川口先生 キャリアデザインの授業も、始めた当初は、すべての授業を同じプログラムで行っていました。悪くいえば全部にシナリオがあり、同じ教材を学生にばらまいて、担当教員はロボットのようにしゃべって、テストの回答はコーディネーターが集めて採点して、成績も一律につけるというようなやり方だったんです。統一的評価という点では公平ですが、授業のやり方に対する先生方の反発が大きかったので、学長をはじめ関係する教職員と協議しながら少しずつ変化させてきました。
――具体的にはどのように変えたのですか?
川口先生 まず、コーディネーター制をやめました。以前は1年生に4人、2年生に4人、コーディネーターを配置していましたが、それをなくして、今はその仕事を私がしています。
その代わり、先生方の裁量を大きくしたんです。「こういうことを教えてください」という基本的な教育目的や成績評価の指針、すなわちシラバスを共有して、細部の授業方法は隣のクラスとは違っていてもOKということにしました。例えば小学校でも、「指導要領にのっとって国語を教える」ということは決まっていても、A校の国語とB校の国語は内容も進度も違いますよね。それと同じような形です。教えてほしいことと成績のつけ方を共有して、あとは先生の裁量に任せています。
さらに、2年生では複数のメジャー(主専攻)をまとめたコースをつくり、近い専門の先生で話し合って運営してもらうようにしました。例えば、総合文化学部の日本史、東洋史、西洋史、考古学、地理学というメジャーをまとめて史学コースにする、というようなことです。すると各学部にたくさんメジャーが存在しても、2~3コースにまとめてクラスを編成することができます。そして、学年全体で教えなければならない共通部分に、コースの特徴に合わせた自分の専門を生かせる内容をプラスして教えてもらうようにしたことで、先生は自分の裁量で教えられる部分も増えたので、文句が出なくなったのです。ただし、行き過ぎた部分があれば是正をお願いしてしっかり見守るようにはしています。
――なるほど。似たようなメジャーの先生同士なら、教える内容も相談しやすそうですよね。
もっと先生の自由裁量にしようとか、学部でコース制にして親しい人をまとめようとかそういうのは議論しながら出てきたものですか?

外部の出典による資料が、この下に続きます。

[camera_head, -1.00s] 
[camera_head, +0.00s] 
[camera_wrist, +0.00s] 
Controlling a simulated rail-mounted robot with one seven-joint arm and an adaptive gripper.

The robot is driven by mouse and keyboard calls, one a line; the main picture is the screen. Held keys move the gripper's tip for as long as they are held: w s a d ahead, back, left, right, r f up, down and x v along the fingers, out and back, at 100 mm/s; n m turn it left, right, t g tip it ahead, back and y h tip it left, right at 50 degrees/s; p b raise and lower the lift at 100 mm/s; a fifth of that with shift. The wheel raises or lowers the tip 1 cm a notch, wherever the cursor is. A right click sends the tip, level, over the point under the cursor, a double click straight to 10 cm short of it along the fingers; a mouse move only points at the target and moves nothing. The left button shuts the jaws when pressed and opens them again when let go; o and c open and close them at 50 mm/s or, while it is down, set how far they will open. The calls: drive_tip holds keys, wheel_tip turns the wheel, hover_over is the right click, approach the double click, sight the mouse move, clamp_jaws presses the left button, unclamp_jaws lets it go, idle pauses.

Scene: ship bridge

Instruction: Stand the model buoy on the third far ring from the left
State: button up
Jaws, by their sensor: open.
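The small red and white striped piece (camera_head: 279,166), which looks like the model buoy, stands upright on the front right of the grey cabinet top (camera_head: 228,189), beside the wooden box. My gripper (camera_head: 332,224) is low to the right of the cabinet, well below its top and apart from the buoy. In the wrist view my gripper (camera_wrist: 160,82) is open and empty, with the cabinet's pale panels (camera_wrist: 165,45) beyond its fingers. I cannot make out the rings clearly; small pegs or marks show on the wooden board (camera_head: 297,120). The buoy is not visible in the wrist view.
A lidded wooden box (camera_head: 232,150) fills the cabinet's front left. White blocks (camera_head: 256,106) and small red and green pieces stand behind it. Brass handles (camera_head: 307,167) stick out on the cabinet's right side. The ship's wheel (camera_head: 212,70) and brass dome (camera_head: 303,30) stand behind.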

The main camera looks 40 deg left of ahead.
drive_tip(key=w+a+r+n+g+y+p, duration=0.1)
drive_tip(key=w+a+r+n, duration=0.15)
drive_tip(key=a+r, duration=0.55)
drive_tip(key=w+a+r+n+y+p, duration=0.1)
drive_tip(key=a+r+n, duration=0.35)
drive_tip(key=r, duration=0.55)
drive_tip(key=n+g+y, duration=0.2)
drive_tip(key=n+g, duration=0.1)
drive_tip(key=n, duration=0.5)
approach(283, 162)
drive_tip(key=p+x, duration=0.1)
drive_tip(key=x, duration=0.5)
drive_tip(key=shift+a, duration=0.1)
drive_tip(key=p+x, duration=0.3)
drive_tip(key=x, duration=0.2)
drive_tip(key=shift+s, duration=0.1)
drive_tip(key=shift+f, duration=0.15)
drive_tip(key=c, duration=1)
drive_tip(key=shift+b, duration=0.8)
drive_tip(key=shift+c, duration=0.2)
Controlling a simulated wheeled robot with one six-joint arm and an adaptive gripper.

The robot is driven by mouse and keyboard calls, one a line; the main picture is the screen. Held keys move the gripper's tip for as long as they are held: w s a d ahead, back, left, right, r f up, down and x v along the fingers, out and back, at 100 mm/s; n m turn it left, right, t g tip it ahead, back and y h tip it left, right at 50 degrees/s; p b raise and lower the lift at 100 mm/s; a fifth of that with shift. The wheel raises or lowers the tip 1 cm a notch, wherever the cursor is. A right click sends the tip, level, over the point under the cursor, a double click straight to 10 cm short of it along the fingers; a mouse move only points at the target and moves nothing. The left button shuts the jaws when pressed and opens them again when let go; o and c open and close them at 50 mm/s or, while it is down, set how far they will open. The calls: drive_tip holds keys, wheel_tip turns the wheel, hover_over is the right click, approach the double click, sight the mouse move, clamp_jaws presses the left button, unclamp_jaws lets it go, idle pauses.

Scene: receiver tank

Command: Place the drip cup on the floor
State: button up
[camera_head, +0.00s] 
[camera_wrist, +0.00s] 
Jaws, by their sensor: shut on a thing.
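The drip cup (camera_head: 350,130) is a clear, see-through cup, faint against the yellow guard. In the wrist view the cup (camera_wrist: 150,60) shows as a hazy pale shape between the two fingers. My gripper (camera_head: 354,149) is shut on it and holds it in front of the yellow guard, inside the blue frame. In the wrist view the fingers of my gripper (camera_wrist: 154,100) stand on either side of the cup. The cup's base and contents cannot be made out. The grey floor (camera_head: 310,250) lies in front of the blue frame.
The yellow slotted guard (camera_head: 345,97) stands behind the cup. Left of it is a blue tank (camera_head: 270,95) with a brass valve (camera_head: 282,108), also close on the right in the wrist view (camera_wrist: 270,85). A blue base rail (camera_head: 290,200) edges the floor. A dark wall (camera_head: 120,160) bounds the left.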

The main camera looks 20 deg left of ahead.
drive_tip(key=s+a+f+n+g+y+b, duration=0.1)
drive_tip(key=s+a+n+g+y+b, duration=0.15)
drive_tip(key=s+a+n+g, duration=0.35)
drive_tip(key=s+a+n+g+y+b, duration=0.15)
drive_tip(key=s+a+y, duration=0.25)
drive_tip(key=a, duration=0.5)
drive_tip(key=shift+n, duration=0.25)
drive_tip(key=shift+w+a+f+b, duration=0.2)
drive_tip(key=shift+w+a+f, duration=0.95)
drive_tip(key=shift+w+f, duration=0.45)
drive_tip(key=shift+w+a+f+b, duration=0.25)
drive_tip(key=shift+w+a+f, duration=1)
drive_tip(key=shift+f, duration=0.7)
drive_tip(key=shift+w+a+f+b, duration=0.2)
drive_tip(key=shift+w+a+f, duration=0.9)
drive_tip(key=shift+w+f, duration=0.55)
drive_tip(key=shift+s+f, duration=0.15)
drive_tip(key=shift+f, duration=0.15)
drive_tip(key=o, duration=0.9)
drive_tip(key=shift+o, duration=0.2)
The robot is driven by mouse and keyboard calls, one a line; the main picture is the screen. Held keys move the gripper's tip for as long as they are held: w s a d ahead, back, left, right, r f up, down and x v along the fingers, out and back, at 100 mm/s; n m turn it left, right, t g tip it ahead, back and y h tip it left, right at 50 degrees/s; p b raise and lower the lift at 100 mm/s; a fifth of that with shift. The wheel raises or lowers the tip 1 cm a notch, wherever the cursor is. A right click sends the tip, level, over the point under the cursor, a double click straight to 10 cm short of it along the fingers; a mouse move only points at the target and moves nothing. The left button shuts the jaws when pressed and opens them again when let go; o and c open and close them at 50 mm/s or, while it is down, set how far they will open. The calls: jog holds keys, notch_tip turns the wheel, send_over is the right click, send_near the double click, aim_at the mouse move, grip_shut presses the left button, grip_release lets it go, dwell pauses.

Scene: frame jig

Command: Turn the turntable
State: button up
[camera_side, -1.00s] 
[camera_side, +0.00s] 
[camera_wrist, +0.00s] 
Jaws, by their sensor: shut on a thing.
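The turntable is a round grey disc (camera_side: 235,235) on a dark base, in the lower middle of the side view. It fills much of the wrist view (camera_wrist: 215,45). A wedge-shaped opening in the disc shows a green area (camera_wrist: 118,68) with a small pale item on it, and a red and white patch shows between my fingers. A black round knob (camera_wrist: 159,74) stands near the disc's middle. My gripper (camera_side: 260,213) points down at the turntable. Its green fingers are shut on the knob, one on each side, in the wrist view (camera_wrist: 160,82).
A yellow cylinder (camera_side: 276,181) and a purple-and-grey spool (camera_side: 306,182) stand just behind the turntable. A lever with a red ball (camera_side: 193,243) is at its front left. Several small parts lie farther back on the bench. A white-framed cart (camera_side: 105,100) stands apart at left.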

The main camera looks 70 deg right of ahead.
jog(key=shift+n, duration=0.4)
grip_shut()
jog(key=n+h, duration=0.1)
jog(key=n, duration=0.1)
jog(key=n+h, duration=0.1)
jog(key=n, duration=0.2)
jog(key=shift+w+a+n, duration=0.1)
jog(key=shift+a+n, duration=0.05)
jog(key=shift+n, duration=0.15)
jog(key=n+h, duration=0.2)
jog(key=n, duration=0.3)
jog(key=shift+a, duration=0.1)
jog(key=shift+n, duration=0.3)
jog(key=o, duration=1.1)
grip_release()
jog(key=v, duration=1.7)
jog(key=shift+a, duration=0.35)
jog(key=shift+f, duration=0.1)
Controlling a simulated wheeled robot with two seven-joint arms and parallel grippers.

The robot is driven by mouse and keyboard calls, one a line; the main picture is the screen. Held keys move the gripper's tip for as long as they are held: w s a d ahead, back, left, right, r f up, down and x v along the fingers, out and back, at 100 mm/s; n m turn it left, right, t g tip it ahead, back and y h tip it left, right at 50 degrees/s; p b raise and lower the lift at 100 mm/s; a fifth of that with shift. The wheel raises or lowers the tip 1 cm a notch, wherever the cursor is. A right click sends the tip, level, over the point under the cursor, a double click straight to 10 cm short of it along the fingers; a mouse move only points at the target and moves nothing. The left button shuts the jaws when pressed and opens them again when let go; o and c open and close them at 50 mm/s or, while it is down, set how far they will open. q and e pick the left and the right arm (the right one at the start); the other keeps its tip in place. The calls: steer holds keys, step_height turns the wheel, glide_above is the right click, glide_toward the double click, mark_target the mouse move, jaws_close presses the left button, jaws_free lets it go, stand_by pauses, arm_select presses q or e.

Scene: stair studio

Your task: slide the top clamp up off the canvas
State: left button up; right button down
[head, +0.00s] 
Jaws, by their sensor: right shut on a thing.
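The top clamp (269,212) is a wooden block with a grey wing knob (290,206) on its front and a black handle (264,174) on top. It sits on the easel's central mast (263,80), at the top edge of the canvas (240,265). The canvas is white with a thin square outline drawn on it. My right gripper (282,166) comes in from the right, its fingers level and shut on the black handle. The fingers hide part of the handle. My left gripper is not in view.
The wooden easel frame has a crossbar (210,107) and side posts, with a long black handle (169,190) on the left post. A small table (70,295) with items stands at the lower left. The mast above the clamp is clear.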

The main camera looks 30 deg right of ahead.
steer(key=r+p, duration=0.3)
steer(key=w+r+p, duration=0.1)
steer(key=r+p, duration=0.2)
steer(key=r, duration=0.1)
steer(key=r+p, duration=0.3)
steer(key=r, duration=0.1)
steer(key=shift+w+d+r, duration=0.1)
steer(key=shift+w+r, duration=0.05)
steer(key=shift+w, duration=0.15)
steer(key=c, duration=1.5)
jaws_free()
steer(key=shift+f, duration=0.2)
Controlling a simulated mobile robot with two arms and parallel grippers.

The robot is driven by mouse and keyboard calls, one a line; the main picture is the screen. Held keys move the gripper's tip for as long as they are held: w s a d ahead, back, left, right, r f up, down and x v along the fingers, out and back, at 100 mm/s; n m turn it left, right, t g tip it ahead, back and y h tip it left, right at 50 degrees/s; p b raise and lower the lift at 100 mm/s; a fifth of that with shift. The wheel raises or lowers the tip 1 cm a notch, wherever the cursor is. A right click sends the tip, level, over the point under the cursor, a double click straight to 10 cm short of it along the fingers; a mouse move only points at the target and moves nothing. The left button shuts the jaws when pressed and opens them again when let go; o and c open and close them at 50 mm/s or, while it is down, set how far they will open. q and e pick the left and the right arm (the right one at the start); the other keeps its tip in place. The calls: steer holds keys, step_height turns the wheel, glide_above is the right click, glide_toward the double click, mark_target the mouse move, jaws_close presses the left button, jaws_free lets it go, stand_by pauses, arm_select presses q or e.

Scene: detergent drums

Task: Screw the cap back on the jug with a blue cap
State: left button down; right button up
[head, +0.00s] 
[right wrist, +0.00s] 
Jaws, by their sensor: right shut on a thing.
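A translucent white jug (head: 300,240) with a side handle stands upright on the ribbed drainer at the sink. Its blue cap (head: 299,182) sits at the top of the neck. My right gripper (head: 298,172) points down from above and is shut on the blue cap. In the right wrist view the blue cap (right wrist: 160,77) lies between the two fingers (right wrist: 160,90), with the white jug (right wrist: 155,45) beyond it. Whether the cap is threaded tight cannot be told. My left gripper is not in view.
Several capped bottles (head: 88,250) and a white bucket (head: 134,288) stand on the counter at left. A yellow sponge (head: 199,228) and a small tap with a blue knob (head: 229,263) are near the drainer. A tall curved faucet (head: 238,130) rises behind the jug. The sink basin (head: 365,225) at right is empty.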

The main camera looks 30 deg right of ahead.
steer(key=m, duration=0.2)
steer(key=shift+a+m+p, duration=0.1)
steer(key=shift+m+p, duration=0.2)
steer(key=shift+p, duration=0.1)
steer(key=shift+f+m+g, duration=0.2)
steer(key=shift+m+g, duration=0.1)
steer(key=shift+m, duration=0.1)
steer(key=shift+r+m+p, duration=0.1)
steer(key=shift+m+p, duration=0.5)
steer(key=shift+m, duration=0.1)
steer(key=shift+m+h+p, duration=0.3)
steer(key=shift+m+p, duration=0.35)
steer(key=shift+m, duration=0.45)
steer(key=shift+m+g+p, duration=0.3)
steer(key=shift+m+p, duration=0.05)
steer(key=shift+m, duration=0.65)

川口先生 そうですね。2年生にこの仕組みを取り入れたのは、3年生になってメジャーを選択する際の下準備にしてもらいたいという意図もありました。2年生は自分でコースを選ぶことができて、3年でメジャーとゼミを選ぶことになります。そのステップにキャリアデザインを生かす流れは、私だけでなく、鳥越学長やコア教育担当の先生とも議論をしながらつくったものです。
――メジャーの似た先生方のチームビルディングが進めば、そのコースの授業が充実して、結果的に学生さんからの評価も高まり、ゼミの志願者増にもつながって、学びの好循環が生まれそうですね。1年生に対してはいかがですか?
川口先生 1年生のシラバスは共通で、コースも先生も選べません。ですが、読解力を高める際の教材に新聞記事を使う場合は、各先生の得意分野の記事を用いてやっていただくようにしています。すると、先生方も自由に授業を組み立てられるようになったので協力的に取り組んでくださるようになりました。
――裁量が増えたことで、先生方も授業を工夫するモチベーションが上がりますよね。
川口先生 その代わりに、隣のクラスとの違いが出るので、学生の方からは「あの先生はこうだけど、うちの先生はこうだ」と不満も出るのですが(笑)。こうして、1年次から読む・書く・聞く・話す、の能力を段階的に積み上げ、2年次の秋学期にプレゼンテーションも取り入れて、最終的には選抜制の全学プレゼンテーション大会を行うという仕組みにしています。
※肩書・掲載内容は取材当時(2021年8月)のものです。